─── Data in this exercise ───

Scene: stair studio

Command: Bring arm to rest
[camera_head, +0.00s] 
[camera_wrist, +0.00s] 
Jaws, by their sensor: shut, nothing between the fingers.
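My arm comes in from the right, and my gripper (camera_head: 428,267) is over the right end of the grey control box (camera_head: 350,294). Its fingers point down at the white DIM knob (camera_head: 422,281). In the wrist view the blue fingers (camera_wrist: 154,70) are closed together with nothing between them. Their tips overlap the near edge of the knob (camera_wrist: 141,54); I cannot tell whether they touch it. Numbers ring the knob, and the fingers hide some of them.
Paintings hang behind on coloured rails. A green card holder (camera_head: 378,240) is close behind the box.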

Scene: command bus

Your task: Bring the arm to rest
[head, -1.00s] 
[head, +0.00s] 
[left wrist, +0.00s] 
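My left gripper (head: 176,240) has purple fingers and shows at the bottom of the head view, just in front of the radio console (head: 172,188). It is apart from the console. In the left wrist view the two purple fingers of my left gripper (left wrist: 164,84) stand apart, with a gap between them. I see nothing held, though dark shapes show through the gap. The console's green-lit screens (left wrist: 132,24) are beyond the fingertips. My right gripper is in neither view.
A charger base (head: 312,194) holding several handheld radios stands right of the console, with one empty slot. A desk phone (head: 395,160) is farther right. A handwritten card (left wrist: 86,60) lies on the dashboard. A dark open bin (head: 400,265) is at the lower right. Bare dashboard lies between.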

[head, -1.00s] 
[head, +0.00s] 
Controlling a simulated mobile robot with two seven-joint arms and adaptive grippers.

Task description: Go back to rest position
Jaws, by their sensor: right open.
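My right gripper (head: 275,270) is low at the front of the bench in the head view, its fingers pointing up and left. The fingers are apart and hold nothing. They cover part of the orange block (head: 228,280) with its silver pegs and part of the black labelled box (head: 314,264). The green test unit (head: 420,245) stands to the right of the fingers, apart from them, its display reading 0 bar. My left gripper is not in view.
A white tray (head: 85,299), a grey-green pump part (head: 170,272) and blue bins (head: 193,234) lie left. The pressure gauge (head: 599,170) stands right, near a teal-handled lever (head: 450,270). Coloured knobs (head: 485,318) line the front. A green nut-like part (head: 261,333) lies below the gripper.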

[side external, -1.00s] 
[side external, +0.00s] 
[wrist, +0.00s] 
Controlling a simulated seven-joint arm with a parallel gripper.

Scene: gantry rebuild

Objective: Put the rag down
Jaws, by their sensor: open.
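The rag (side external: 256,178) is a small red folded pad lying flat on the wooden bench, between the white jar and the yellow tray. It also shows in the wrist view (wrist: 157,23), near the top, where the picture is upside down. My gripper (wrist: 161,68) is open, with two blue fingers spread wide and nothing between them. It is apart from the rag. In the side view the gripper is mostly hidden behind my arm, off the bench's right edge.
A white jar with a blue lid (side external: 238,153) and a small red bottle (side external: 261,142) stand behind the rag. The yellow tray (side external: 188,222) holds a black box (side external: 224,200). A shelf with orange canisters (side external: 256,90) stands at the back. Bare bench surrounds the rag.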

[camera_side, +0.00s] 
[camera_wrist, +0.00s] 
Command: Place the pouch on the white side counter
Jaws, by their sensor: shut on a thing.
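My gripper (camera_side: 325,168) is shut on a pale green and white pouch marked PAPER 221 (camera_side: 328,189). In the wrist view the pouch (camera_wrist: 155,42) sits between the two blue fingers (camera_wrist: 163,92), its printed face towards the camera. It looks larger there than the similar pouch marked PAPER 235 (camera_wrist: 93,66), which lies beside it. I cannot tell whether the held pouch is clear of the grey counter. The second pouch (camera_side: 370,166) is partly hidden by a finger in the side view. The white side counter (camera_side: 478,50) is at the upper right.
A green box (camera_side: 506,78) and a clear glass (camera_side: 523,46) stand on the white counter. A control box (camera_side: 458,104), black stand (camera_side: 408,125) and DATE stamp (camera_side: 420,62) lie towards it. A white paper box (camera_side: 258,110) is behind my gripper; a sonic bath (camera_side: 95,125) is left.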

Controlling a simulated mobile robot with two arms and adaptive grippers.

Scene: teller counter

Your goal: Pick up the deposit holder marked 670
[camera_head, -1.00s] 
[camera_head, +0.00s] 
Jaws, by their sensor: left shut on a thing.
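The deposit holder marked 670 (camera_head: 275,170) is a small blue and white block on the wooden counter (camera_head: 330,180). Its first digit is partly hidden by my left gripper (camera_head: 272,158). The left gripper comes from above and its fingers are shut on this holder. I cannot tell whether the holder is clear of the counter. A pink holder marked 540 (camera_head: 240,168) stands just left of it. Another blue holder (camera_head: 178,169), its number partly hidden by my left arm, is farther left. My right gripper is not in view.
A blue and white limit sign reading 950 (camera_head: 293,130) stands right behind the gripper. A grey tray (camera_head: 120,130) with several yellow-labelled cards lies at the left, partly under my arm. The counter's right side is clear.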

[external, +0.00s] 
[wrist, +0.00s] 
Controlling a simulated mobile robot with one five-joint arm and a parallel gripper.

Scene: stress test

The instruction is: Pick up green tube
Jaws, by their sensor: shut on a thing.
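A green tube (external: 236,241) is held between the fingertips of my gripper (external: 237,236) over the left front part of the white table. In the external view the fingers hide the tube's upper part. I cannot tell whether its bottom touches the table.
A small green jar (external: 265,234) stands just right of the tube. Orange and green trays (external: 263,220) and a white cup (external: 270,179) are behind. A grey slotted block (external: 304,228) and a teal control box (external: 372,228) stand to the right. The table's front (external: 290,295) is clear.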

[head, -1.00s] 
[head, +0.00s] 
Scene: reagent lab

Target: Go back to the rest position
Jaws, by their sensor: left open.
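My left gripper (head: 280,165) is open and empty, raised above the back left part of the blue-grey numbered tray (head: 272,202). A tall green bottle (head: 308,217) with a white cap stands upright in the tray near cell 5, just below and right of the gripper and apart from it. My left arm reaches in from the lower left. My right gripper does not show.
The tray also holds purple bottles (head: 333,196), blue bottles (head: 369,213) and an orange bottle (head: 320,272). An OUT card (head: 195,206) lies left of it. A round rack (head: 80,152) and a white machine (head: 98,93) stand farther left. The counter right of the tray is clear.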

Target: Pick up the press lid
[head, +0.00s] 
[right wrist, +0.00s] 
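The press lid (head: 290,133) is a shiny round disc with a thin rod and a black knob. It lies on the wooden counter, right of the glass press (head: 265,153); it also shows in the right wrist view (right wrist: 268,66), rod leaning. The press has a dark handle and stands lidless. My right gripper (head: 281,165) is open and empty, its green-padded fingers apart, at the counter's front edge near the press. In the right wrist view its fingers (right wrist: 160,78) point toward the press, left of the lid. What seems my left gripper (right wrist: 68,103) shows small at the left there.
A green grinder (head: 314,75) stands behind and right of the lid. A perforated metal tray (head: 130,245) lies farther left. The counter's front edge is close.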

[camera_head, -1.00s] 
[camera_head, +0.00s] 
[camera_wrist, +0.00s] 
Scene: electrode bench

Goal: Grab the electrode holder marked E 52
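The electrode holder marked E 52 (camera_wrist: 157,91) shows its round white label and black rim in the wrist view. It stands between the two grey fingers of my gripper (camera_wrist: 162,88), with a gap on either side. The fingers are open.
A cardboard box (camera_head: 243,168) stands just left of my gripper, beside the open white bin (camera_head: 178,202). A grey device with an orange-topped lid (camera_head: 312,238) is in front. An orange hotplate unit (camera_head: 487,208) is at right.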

───

◆ Task statement: Print exactly the lines above from the one with "Scene: reagent lab" to the one with "Target: Go back to the rest position", including both.

◆ Correct output:
Scene: reagent lab

Target: Go back to the rest position

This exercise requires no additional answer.